Supplied material:
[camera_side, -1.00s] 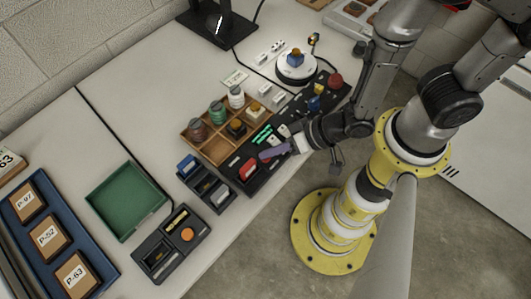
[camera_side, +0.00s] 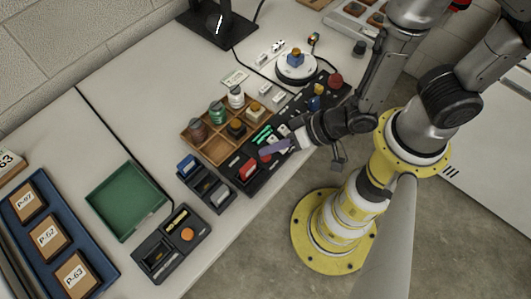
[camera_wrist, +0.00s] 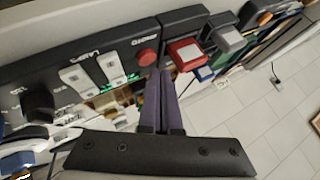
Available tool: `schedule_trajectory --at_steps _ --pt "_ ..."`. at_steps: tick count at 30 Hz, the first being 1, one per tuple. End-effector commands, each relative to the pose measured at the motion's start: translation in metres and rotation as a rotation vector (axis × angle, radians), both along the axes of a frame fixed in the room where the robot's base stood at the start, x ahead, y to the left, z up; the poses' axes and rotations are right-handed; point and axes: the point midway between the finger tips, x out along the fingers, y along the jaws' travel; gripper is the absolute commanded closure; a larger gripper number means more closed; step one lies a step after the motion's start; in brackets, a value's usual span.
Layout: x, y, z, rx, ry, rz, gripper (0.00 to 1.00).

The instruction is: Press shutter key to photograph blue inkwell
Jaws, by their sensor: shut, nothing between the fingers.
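The blue inkwell (camera_side: 295,58) sits on a round white turntable (camera_side: 296,73) at the back of the bench in the side view. The black control panel (camera_side: 302,104) runs from there toward the front edge. A round red key (camera_wrist: 148,57) is at the panel's end in the wrist view, with a small label beside it that I cannot read surely. My gripper (camera_wrist: 160,72) is shut and empty, its purple fingertips very near the red key. In the side view my gripper (camera_side: 264,152) is over this panel end. I cannot tell whether the tips touch the key.
Two white lamp switches (camera_wrist: 95,75) stand left of the key in the wrist view. A red-topped block (camera_wrist: 185,53) and a grey-topped block (camera_wrist: 228,38) are close on the right. In the side view a wooden compartment tray (camera_side: 212,145) with bottles lies behind the panel. A green tray (camera_side: 125,200) is empty.

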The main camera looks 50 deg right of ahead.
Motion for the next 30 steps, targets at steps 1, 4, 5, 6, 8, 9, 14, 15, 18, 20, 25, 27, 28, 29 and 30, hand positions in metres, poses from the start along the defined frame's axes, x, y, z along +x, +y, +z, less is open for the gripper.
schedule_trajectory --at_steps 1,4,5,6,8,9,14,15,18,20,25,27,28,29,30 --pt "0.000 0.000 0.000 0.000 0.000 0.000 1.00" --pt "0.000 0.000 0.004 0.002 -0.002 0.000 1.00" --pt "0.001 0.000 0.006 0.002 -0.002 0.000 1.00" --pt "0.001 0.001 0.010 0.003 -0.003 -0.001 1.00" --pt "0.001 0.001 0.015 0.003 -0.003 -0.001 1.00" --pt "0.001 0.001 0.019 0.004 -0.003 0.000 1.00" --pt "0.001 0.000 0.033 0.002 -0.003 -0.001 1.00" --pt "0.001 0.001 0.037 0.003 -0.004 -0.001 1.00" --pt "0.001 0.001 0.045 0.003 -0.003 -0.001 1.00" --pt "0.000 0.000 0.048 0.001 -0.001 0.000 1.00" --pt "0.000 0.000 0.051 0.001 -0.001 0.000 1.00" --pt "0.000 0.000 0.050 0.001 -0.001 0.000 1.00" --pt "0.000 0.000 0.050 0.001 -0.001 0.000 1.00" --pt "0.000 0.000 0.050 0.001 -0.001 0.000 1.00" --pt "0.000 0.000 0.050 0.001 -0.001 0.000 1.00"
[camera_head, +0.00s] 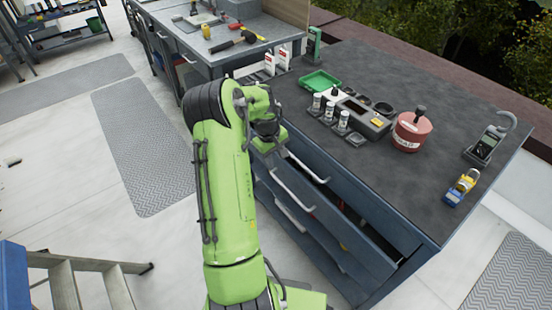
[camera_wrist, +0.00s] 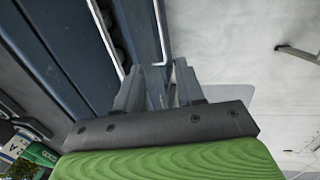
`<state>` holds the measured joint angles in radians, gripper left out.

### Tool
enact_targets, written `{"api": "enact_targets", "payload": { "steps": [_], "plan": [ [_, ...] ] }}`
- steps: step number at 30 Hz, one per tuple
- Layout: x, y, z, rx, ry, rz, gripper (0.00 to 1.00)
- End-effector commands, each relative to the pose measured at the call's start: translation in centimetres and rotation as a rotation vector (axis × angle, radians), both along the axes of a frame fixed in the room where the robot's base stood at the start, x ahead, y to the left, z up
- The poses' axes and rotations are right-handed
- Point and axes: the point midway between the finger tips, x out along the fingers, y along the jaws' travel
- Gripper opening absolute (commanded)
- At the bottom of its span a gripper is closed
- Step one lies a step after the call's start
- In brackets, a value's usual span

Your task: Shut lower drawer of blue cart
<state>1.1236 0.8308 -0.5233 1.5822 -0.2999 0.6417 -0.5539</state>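The blue cart (camera_head: 436,254) has a dark top and drawers with pale bar handles on its left-facing side. At least one drawer front (camera_head: 372,258) stands out from the body, with a dark gap behind it. Lower down, red items show in an opening; my arm hides part of the drawers, and I cannot tell how far each is out. My gripper (camera_wrist: 158,88) is open and empty, its two fingers apart beside the blue drawer fronts (camera_wrist: 70,50). A pale handle (camera_wrist: 160,35) ends just beyond the fingertips; contact cannot be told.
A red pot (camera_head: 411,132), a green tray (camera_head: 320,81), a meter (camera_head: 486,146) and a padlock (camera_head: 461,187) sit on the cart top. Another workbench (camera_head: 225,50) stands behind. A step ladder (camera_head: 90,285) is at lower left. Floor left of my arm is mostly clear.

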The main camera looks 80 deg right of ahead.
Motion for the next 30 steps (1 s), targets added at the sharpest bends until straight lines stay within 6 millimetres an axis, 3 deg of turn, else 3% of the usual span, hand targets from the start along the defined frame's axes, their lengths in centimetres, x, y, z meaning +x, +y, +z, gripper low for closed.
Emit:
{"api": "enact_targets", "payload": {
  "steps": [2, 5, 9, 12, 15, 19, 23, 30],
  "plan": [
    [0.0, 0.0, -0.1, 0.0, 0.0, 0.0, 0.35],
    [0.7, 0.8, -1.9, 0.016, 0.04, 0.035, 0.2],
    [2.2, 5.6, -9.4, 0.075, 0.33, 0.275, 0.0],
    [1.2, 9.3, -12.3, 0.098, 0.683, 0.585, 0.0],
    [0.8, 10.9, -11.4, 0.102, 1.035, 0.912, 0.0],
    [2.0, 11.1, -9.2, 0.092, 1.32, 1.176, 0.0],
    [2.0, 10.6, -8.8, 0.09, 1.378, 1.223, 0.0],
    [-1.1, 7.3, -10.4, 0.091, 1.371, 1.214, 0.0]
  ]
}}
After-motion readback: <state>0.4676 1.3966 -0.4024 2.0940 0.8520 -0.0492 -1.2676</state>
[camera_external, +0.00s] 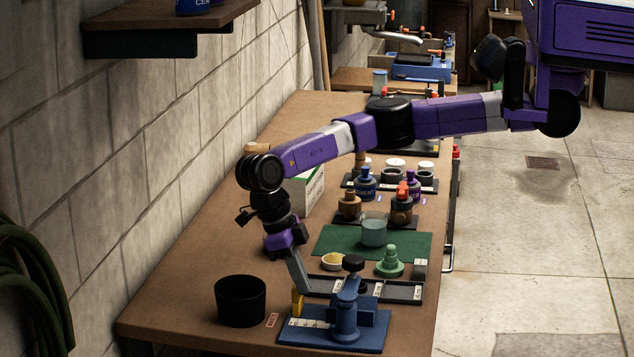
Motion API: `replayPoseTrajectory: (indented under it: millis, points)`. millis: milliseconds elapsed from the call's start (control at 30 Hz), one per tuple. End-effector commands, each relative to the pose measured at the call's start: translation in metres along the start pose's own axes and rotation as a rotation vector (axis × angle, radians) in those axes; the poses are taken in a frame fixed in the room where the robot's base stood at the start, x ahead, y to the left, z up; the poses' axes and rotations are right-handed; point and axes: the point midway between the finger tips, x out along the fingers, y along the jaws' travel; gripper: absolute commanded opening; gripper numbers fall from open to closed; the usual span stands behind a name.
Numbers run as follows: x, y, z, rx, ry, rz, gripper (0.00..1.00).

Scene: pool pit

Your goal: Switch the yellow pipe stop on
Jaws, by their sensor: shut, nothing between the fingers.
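The yellow pipe stop (297,302) is a small upright yellow piece at the left back corner of a blue fixture (345,322). The fixture has a flat blue base, a blue post and a black knob on top. My gripper (304,286) points down from the left, its grey fingers shut and empty. Its fingertips are beside the upper part of the yellow stop. I cannot tell whether they touch it. The lower part of the stop is partly hard to make out at this size.
A black bin (240,300) stands left of the fixture, and a dark tray (400,290) lies just behind it. A green mat (330,241) with a glass beaker (374,231) is farther back. A green stacked piece (390,262) stands near the mat's front edge. The block wall runs along the left.

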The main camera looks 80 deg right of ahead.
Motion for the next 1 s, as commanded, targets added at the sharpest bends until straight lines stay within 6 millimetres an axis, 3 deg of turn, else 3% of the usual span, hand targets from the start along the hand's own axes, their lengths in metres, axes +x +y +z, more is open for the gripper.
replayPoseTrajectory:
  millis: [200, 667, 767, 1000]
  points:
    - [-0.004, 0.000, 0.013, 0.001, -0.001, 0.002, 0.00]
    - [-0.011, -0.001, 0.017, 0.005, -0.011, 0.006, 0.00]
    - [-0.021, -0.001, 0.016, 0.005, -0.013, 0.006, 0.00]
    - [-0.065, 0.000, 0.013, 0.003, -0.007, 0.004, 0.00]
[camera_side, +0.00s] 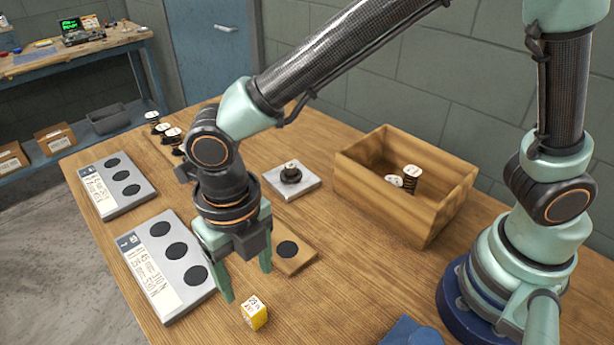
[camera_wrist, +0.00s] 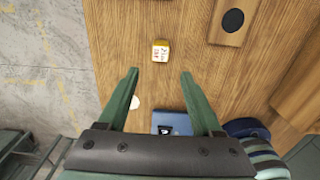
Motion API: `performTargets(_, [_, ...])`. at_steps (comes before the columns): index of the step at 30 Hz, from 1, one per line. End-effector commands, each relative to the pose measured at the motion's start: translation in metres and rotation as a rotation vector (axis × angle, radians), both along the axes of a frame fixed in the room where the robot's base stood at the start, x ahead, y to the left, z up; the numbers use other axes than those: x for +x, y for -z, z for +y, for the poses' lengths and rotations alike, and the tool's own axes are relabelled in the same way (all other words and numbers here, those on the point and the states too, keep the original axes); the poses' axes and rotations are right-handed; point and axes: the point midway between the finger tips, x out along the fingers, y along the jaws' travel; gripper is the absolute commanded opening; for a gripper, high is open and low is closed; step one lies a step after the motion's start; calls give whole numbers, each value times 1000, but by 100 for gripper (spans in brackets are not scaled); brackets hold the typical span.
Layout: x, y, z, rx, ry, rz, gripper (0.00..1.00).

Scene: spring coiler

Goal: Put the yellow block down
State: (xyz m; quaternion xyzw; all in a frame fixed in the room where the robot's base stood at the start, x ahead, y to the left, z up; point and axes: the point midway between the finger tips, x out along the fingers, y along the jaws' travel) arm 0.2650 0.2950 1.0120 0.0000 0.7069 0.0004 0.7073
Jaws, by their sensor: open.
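The yellow block (camera_side: 254,312) has a white printed top and sits on the wooden table near its front edge. In the wrist view the block (camera_wrist: 160,51) lies ahead of the fingertips, apart from them. My gripper (camera_side: 247,283) points down with its two green fingers spread. In the wrist view my gripper (camera_wrist: 159,72) has nothing between its fingers. In the side view the block appears just below and in front of the fingers.
A wooden plate with a black disc (camera_side: 286,249) lies behind my gripper. Grey trays with black discs (camera_side: 178,268) (camera_side: 117,187) are at left. A wooden box (camera_side: 405,214) holding small parts stands at right. A white pad (camera_side: 304,186) bears a dark part.

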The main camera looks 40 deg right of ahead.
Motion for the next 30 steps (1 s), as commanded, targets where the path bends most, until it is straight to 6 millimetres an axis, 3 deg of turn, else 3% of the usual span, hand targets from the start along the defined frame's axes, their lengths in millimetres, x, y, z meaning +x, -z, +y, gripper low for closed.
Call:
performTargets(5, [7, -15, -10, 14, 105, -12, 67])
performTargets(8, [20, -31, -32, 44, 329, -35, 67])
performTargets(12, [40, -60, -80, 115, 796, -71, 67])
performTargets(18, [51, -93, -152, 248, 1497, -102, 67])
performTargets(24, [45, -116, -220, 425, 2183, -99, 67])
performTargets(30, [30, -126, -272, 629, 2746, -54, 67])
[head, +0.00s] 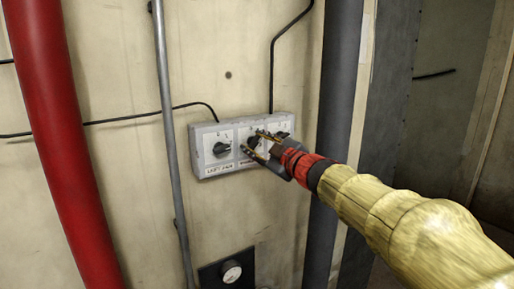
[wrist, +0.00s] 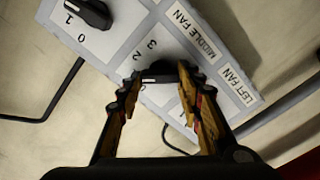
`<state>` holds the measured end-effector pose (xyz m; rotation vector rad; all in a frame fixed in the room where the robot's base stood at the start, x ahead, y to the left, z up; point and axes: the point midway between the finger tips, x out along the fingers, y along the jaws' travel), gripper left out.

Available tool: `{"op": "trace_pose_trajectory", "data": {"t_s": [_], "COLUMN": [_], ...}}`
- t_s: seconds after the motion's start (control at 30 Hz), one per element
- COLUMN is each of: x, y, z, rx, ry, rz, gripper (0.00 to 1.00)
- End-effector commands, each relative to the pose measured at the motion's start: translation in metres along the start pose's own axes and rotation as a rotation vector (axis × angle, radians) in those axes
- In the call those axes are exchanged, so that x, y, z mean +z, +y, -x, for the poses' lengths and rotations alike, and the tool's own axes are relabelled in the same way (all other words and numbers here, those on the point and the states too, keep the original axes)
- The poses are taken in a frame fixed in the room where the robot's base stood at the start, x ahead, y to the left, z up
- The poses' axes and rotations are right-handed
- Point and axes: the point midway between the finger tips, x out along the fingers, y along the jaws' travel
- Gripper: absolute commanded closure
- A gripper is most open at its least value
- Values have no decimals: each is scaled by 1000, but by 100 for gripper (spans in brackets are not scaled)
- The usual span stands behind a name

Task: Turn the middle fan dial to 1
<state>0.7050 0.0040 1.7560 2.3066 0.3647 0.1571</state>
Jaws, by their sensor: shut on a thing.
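A pale control box (head: 200,165) on the wall carries three black dials in a row. The middle fan dial (wrist: 160,72) sits between my fingertips in the wrist view, beside the label MIDDLE FAN and the printed numbers 2 and 3. My gripper (wrist: 158,78) is shut on this dial, one finger on each side. In the head view my gripper (head: 254,143) reaches the box from the right and partly covers the middle dial.
The left fan dial (head: 221,149) is close to the left of my fingers. The right dial (wrist: 90,13) shows in the wrist view near 1 and 0.

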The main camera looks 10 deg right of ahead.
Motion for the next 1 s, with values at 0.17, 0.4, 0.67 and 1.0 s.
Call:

Task directions:
All lines in the data that contain the word "Your" should be copied.

Response:
Your task: Shut lower drawer of blue cart
Your goal: Switch the yellow pipe stop on

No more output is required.